Je me suis dit que son "GPS" était sûrement en panne et comme je voulais l'aider à retrouver son maître, j'ai téléphoné à l'association de colombophiles danois dont j'avais trouvé le numéro sur le Net. Je suis malheureusement tombée sur un répondeur. Le 5 juin est férié au Danemark. C'est "le jour de la Constitution". Comme ca tombait cette année un vendredi, les bureaux n'ouvraient à nouveau que le lundi. Il m'a donc fallu attendre quelques jours avant de pouvoir contacter son maître et de le rassurer.
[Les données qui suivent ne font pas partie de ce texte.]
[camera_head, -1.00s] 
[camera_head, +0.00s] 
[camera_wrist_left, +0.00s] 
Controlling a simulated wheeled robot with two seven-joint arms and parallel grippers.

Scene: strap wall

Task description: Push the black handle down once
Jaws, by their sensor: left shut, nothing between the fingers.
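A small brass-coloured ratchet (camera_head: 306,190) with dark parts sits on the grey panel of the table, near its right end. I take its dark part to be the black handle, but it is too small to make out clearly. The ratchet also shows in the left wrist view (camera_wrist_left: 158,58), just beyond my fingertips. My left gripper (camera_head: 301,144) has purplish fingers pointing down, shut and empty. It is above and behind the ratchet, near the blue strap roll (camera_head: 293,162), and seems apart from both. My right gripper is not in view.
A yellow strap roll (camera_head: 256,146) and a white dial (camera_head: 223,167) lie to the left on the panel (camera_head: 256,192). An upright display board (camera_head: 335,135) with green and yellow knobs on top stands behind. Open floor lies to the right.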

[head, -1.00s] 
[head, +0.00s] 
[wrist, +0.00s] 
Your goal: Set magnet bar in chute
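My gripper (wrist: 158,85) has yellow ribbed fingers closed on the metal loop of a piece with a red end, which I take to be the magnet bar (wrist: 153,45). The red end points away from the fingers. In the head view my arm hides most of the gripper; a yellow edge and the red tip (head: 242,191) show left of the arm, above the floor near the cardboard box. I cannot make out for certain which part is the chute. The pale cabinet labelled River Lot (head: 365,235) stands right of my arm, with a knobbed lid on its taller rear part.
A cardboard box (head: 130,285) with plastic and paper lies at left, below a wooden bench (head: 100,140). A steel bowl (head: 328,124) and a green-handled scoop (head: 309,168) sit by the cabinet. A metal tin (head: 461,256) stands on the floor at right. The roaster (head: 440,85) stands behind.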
En attendant j'ai continué à donner à boire et à manger à "47" . Une fois repu il s'installait sur le toit de la maison. ou bien sur une poutre au-dessus de la terrasse Je m'attendais à tout moment qu'une fois reposé il reprenne sa course et retrouve son colombier. Je savais qu'il était danois puisque le code DAN signifie Danemark, mais il pouvait venir de n'importe quelle partie du Danemark. J'ai fait des recherches sur Internet et j'ai appris qu'un pigeon voyageur peut faire jusqu'à 800 km en une seule journée. Pas étonnant que "47" ait l'air un peu fatigué.
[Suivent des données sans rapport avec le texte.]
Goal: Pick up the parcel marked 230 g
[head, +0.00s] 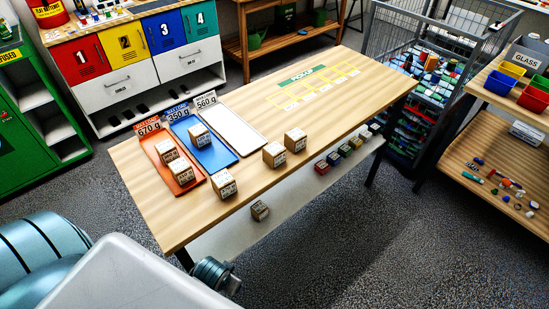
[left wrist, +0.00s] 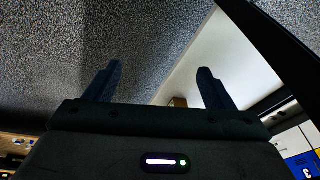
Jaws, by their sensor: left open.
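Several cardboard-coloured parcels with small printed labels stand on the wooden table (head: 330,110). Two parcels (head: 166,150) (head: 181,171) are on the red tray and one parcel (head: 199,134) is on the blue tray. Three parcels (head: 223,184) (head: 274,154) (head: 296,139) stand on bare wood. Another parcel (head: 260,210) sits on the white lower shelf (head: 215,238). The labels are too small to read, so I cannot tell which is marked 230 g. My left gripper (left wrist: 157,85) is open and empty; a brown box edge (left wrist: 179,102) shows beyond its fingers. My right gripper is not in view.
Red (head: 182,187), blue (head: 222,162) and white (head: 236,140) trays carry signs 670 g, 350 g and 560 g. A green PICKUP mat (head: 303,74) marks the far end. Small coloured cubes (head: 333,158) line the lower shelf. A wire cage (head: 430,35) stands behind.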

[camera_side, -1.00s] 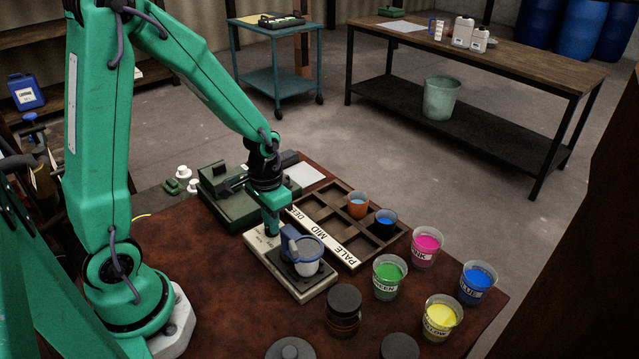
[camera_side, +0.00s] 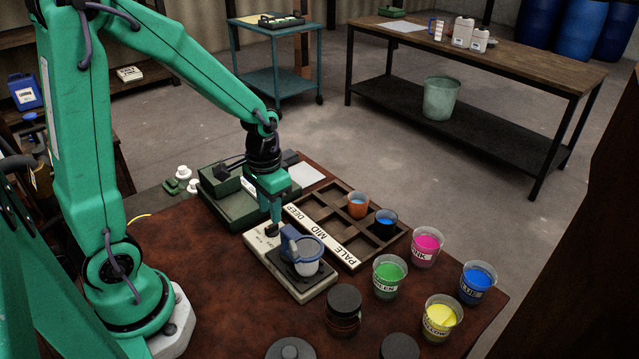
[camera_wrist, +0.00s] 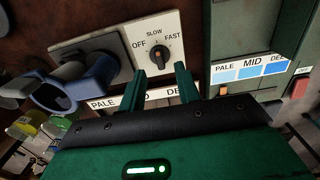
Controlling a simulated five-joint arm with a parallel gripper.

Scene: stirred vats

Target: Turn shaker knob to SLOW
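The shaker (camera_side: 318,288) is a pale box with a dark platform holding a blue-rimmed cup (camera_side: 306,258). Its black knob (camera_wrist: 159,57) shows in the wrist view, among the labels OFF, SLOW and FAST. The knob's orange mark appears to point up toward SLOW. In the side view the knob (camera_side: 272,231) is small, just below my fingertips. My gripper (camera_side: 275,219) is above the knob and appears clear of it. In the wrist view its two green fingers (camera_wrist: 160,76) are apart with nothing between them.
A wooden tray (camera_side: 335,196) labelled DEEP, MID, PALE holds an orange cup (camera_side: 357,207) and a dark cup (camera_side: 385,226) of blue liquid. A green device (camera_side: 226,205) stands behind the shaker. Pots of green (camera_side: 389,280), pink (camera_side: 426,246), blue and yellow paint stand right.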

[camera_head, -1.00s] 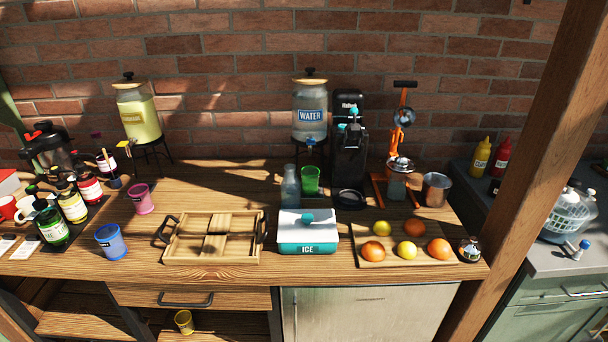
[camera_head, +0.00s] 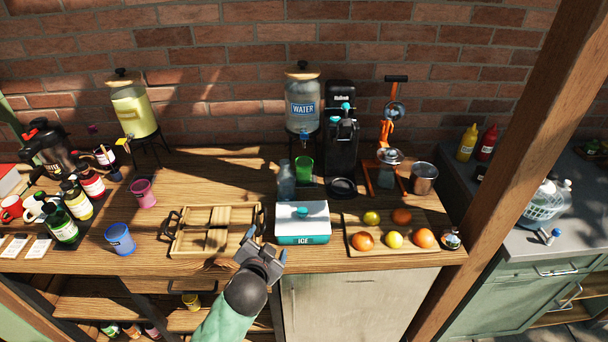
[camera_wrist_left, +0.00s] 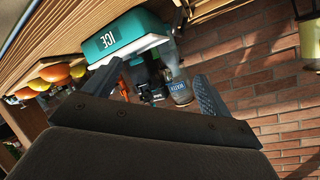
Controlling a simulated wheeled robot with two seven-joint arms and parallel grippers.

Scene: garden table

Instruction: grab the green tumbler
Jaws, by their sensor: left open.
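The green tumbler (camera_head: 304,168) stands upright on the wooden table, under the tap of the water dispenser (camera_head: 303,112) and behind the white and teal ice box (camera_head: 302,222). A clear glass bottle (camera_head: 286,181) stands just left of it. My left gripper (camera_head: 265,252) is at the table's front edge, in front of the ice box and well short of the tumbler. It is open and empty. In the left wrist view its two fingers (camera_wrist_left: 150,90) are spread, with the ice box beyond them; I cannot make out the tumbler there. My right gripper is not in view.
A wooden tray (camera_head: 172,245) lies left of the ice box. A board (camera_head: 392,222) with oranges and lemons lies right of it. A blue cup (camera_head: 120,240) and a pink cup (camera_head: 143,193) stand at the left. A black machine (camera_head: 341,135) stands behind, right of the tumbler.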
Le lundi matin j'ai tout de suite téléphoné à l'association et en donnant ses références j'ai appris que son propriétaire habitait à une centaine de km de chez nous. Je lui ai immédiatement téléphoné. Il m'a dit que ce pigeon avait participé à une course dont le point de départ était le Sud de l'Allemagne. Tous ses pigeons étaient rentrés, sauf lui. Il m'a appris que cela arrivait qu'un pigeon ait besoin de se reposer pendant quelques jours. Il m'a assuré que quand il serait assez en forme il repartirait. C'était juste une question de jours. S'il ne rentrait pas, il viendrait le chercher.
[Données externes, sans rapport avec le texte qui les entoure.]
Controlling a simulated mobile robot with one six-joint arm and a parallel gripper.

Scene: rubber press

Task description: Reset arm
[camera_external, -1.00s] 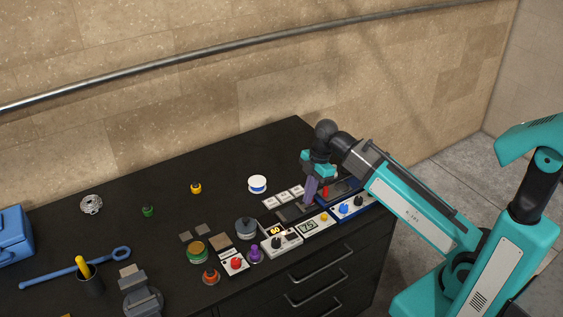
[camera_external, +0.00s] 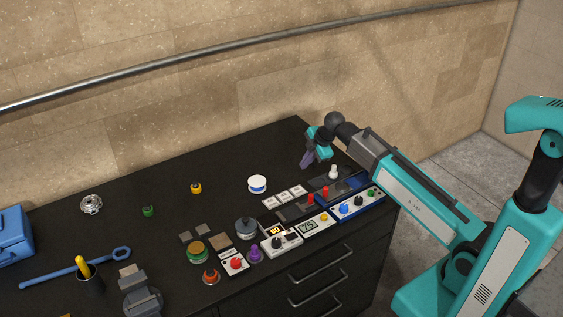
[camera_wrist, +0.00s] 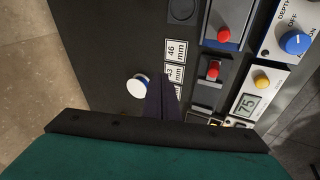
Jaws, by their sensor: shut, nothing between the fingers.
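My gripper (camera_external: 307,160) is shut and empty, held above the back right part of the black bench (camera_external: 150,185). It hangs behind the control panels, apart from them. In the wrist view the purple fingers (camera_wrist: 161,98) are together, seen over the bench beside the white size labels (camera_wrist: 176,50). My arm reaches in from the right in the external view, with its elbow low and its wrist bent down.
Panels with red sliders (camera_external: 310,197), a blue knob box (camera_external: 345,209) and a display (camera_external: 308,226) line the bench's right front. A white round item (camera_external: 257,183) stands near the labels (camera_external: 283,197). A blue toolbox (camera_external: 12,236) and wrench (camera_external: 75,268) lie left. A wall rail (camera_external: 200,68) runs behind.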

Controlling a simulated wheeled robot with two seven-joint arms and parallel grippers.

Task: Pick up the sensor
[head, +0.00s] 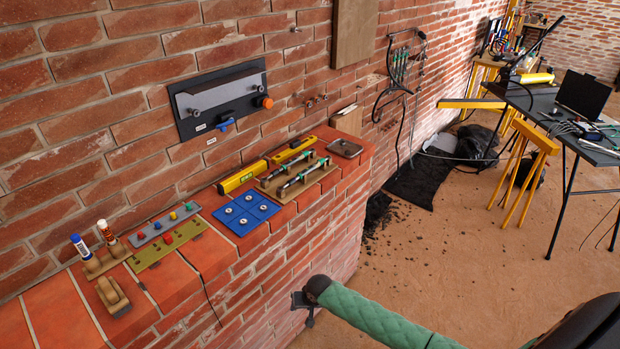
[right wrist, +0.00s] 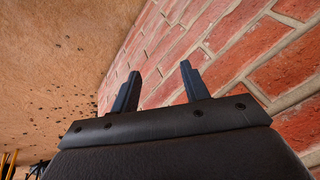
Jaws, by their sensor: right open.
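I cannot tell for sure which item is the sensor. Candidates on the brick ledge (head: 185,285) are a blue plate with several small round discs (head: 246,211), two slim dark rods on a wooden rack (head: 298,178), and a small grey-brown flat item (head: 345,147) at the far end. My right gripper (head: 303,303) is low in front of the ledge, apart from all of these. The right wrist view shows its two fingers (right wrist: 158,92) apart with nothing between them, facing the brick wall. My left gripper is not in view.
A dark wall panel (head: 221,98) with a grey bar and orange knob hangs above the ledge. Yellow levels (head: 242,177), strips with coloured knobs (head: 165,225), glue tubes (head: 80,246) and a wooden block (head: 113,296) crowd the ledge. Open floor (head: 420,265) lies right of it.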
Mais cela fait maintenant une dizaine de jours qu'il est là et qu'il s'incruste. Quand je sors sur la terrasse avec les graines, il se précipite vers moi comme une poule qui va chercher sa pitance auprès de la fermière. Et son maître semble se désintéresser de lui. Un pigeon voyageur avec un GPS en panne n'a sans doute plus d'intérêt pour lui.
Au début mon mari a trouvé comme moi que c'était amusant et il a supporté la présence de ce pigeon SDF pensant que c'était juste une question de jours, Mais il a fini par être agacé par les saletés qu'il faisait sur la terrasse. Un jour j'ai même eu la malchance de me trouver sous lui et il m'a fait caca dessus.
Mon mari m'a dit: "Si tu arrêtes de le nourrir, il s'en ira". J'ai tenu bon toute la journée.Il venait mendier devant la porte-fenêtre. Il montait même la marche et si j'avais ouvert, je suis sure qu'il se serait engouffré dans la pièce. Il avait l'air très en colère. Il faisait des mouvements verticaux avec sa tête et son cou en me lancant des regards furibonds. Il grattait la terre avec son bec comme pour me dire: "Tu vois à quoi j'en suis réduit".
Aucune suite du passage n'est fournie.